İnsanca yaşamak için ekonomik bağımsızlığın gerekliliğini anlatma zorunluluğunun hissi içindeyiz. En önemlisi de demokratik hakları sıralamak zorunda kalmamız ve insanca yaşamanın gereklerinden mahrum olduğumuzu, ülkemizin bu anlamda verdiği uğraş eksilerde seyrederken,  mecburi susma hakkını kullanmak zorunda kalmanın sıkıntısını yaşıyoruz.  

Ülkemizde medya tüm bu sorulara en iyi cevabı ve yayını yapmasını beklerken,  tam tersi bir davranışla toplumu bir birine düşürme çabasında. Linç girişimleri ha keza... Beş gazete fazla satayım, bir reklâmdan daha nasıl nemalanmanın hesabı peşindedirler.  

İnsan ihtiyaçları sınırsız bir mahlûktur. Yer yüzü emrine verilmesine rağmen, bilakis  o yeryüzü yetmez  gökyüzünü  ve yer altında maddi ve manevi uğraşlar vererek  kazanma çabasında. Denizler okyanuslar, bitkiler, börtü böcekler florası, faunası ile hepsi onun beceresi sayesinde bize bilgi olarak dönmektedir.

 

Hala kimileri televizyonlarda arzı endam edip ekonomik kalkınma modelleri sunarak etnik sorunları çözme çabasının peşinde. İnsanların kimlikleriyle tanınmaları ne dünün işi, ne bugün var oldu. O inançlarla birlikte var olmuştur. Gelecekte var olmaya devam edecektir.

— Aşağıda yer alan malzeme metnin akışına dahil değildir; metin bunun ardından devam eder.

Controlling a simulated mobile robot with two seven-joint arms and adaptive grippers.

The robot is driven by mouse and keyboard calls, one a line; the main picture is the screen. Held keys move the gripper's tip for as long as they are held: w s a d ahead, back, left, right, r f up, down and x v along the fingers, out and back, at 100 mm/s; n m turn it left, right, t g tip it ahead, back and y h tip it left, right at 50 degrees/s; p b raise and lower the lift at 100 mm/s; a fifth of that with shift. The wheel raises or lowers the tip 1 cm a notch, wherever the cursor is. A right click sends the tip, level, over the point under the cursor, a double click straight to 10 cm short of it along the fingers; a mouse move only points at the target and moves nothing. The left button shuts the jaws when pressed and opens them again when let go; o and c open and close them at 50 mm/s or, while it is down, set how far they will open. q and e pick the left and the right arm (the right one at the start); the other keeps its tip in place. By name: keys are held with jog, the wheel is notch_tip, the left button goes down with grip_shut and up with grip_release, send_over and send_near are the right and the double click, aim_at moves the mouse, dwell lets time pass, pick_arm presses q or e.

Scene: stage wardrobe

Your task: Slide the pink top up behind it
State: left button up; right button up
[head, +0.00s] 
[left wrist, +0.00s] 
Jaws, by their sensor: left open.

Aile, aileden aşirete, aşiretten millet olma içgüdüsü hep olacaktır. Bazı milletlerin aşiret anlamında didişmeleri, onların millet olma yolunda engel olmuştur. Güçlüden yana tavır alarak kendi milletine ihanet edenler hep çıkmıştır. Daima da çıkarları için var olacaklardır.     İnsanın millet olma fikri insanın ruhi yapısı ile ilişkilidir. Onu söküp atmak mümkün değildir. Ne düşmanlıkla ne yoksul bırakmakla nede cehaletle önleyemezsiniz. Ruhi yapılanma beraberinde kültürü, yaşam şeklini, manevi değerleri getirir. Ne aç, ne tok bireylerinin milli ve manevi değerlerini yok edemezsiniz.  

 

“Analar daha çok evlat doğurur.” Sözleri devletin bakası cumhuriyetin ilelebet payidar kalması uğruna söylense bizleri fazlasıyla mutlu eder. Ancak mutlu bir azınlığın daha müreffeh ve mevcut hayat standartların üstünde yaşaması için anaların doğurdukları ölüyorlarsa bu bizi fazlasıyla kahreder. Vicdan azabının hesabından korkarak düşünülmeli ve yapılmamalı, her şey insanlık adına, barış ve sevgi adına, gönülden birliktelik adına olmalıdır.

 

Statükoculukla bir yere varılmayacağını bilenler, ezberlerini bozdular. Lakin  büyük bir güvensizlik almış başını gidiyor. Dün neydiniz ne oldunuz. Şaşırtıcı açıklamalar artık kimseyi tatmin etmiyor. Köklü çözümler binyıldır beraber yaşayan milletlerin şiarı olmalı. Hata ve yanlışların neresinden dönülürse sevgi kardeşlik bir an önce tesis edilmelidir.  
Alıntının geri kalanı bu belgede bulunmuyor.